Sunday, October 27, 2013

An uncomfortable moment at an otherwise terrific event



Today I went with my girl to the Texas Book Festival.

Since it was a literary event, of course I wore a shirt promoting one of my favorite authors.

No better place than a book festival, where readers, writers and publishers are milling about, to let it be known that I am a researcher of one of America’s most endearing and enduring writers, right?

We went specifically to hear Sherman Alexie, one of my girl’s favorite authors. I have only recently been introduced to his work, through my girl, although he has been a popular, award-winning author for decades. As a Native American, he writes from that perspective. As she read his books, my girl and I, and others, would have some good conversations about culture, prejudice, and similar topics.

But somehow, I just wasn’t thinking about that when I chose my apparel. Until…
Mr. Alexie began to talk about one of his banned books.

I am strongly against censorship, and believe in the right of any/everyone to express their views.
However, as I realized I was wearing a shirt featuring an author banned for insensitivity to Native Americans to a reading by a Native American, I admit that I wished I had thought that one through a little more.
Of course it felt like Mr. Alexie looked at my shirt every time he mentioned anything related to prejudice. I know that’s not true, but it was uncomfortable anyway.

And don’t take that to mean I’m embarrassed by Laura Ingalls Wilder. She was a product of her times, and it would not have been accurate for her to portray relations between whites and Indians as all hunky-dory. I just wish I had been a little more sensitive to the situation.

Other than that, I had a great time. I really enjoyed hearing Mr. Alexie, much more than I thought I would. I will be reading more of his works.
 

10 comments:

Faith Lynn said...

I didn't even think of that! I don't think he was offended, though. I guess we'll find out if you end up in any of his stories!

Mama Hen said...

Ha! I never even thought of THAT!

allthingslauraingallswilder.com said...

I recently read a blog post by someone who tore into the Little House Books and said they should be banned from the schools so as not not offend Native American children. All the comments agreed with this blogger. I'm waiting nervously for day when I get confronted over my portrayal.

allthingslauraingallswilder.com said...

And, nice to see you back. I've missed you!

Lauri said...

I think I read that as well. I thought Melanie posted some great points on it.

Mama Hen said...

I'd like to read that blog, and Melanie's responses as well. There have been some good discussions about it at beyondlittlehouse, too. Obviously, I don't believe the books should be banned - the "offensive" remarks could be great teaching/learning opportunities.

Mama Hen said...

Thanks!

meetlauraingallswilder said...

I've been questioned about the portrayal of Native Americans and Ma's reactions in particular on a fairly constant basis in my programs. One thing the blog we recently read, and the people commenting, seem to miss is that the worst lines, I.e. "the only good Indian is a dead Indian," are NOT spoken by Laura's family. And only one person there seemed to even notice that Laura, as a tiny child, objects to the removal of the Osage.
I also thought it was important to point out the US Government and the newspaper publishers' dual roles in the chaos with a stream of conflicting and confusing messages, which Penny Linsenmayer's article in Kansas History makes quite evident.

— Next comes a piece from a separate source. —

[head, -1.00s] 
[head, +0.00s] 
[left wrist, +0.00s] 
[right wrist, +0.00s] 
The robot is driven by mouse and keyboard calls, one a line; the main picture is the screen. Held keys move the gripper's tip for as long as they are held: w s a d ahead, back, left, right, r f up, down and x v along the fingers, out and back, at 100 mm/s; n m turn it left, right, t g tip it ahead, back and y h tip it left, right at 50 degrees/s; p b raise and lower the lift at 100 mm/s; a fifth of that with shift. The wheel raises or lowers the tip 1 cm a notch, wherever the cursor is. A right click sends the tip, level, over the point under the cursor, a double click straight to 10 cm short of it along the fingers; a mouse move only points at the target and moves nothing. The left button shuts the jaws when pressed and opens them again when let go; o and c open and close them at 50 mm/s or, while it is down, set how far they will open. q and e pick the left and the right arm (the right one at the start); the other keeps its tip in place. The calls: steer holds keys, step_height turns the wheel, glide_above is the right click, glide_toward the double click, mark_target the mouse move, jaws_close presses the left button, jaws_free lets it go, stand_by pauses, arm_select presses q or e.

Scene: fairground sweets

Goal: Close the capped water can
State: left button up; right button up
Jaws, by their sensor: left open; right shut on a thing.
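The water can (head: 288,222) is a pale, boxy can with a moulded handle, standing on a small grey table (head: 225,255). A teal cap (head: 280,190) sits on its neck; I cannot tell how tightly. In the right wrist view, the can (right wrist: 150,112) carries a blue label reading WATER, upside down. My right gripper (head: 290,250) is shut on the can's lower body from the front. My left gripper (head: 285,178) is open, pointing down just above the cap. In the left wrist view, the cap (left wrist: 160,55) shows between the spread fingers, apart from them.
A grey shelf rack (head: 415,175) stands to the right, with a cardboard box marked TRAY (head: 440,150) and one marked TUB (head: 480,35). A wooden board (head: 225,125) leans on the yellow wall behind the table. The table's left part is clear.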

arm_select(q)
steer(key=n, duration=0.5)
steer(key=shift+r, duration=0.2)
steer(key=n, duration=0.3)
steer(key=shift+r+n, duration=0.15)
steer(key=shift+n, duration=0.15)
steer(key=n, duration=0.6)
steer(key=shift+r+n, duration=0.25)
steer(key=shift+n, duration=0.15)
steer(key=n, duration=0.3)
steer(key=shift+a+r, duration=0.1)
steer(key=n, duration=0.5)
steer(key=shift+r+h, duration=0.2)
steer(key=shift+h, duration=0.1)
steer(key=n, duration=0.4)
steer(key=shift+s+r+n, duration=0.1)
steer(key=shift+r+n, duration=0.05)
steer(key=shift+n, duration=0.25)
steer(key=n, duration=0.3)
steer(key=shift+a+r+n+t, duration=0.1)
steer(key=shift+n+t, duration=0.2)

I've read more of that blog; I'm following it, and the comments on that post are still rolling in. A few people have very extreme viewpoints but most are civil and debating very real issues. Unfortunately there are also a couple of trolls with a heavy white supremacist agenda and that is unnerving.
I will say this though: any discussion on the topic needs to address the facts on both sides, and I am always happy to do it because I think it is incumbent upon us as fans and researchers to understand the objections as well as the praise of LIW's work.

meetlauraingallswilder said...

The blogger is Abagond. The subtitle is "500 words a day on anything I want," and the post was "The Whiteness of Laura Ingalls Wilder." He posted a picture of MG as little kid Laura and later when asked why he said he did it because she was more visually recognizable than LIW. Some people commenting got hung up on plots from the TV show, as usual, so there is some discussion about that, too.

Don't worry too much about your T-shirt, Mama Hen! I think the author may have been pleased that even though you support LIW, the important thing is you brought your girl to HIS event and she is a big fan of his!
I agree we should not ban works, but rather use them as teaching opportunities. One problem with the LH books, though, is that schools which still use them tend to relegate them to early elementary schools, so they are used with children too young and innocent to have discussions about things like the Minnesota Massacre or the realities of slavery, or the fact that many of the illegal settlers alongside the Ingalls in Kansas were former slaves who were trying to find their way in the world with newfound freedom amongst many very hostile neighbors, especially some of the whites!
I can only hope that the parents among us are filling in the blanks and giving truthful answers when their children encounter questions of race and fairness within the books.

Lauri said...

I've always thought that it was interesting that when people are discussing racism in "Little House on The Prairie" they never mention that they are seen by a black doctor! I don't know that it forgives Ma's attitude towards the Indians, but it certainly adds something to the story, IMHO.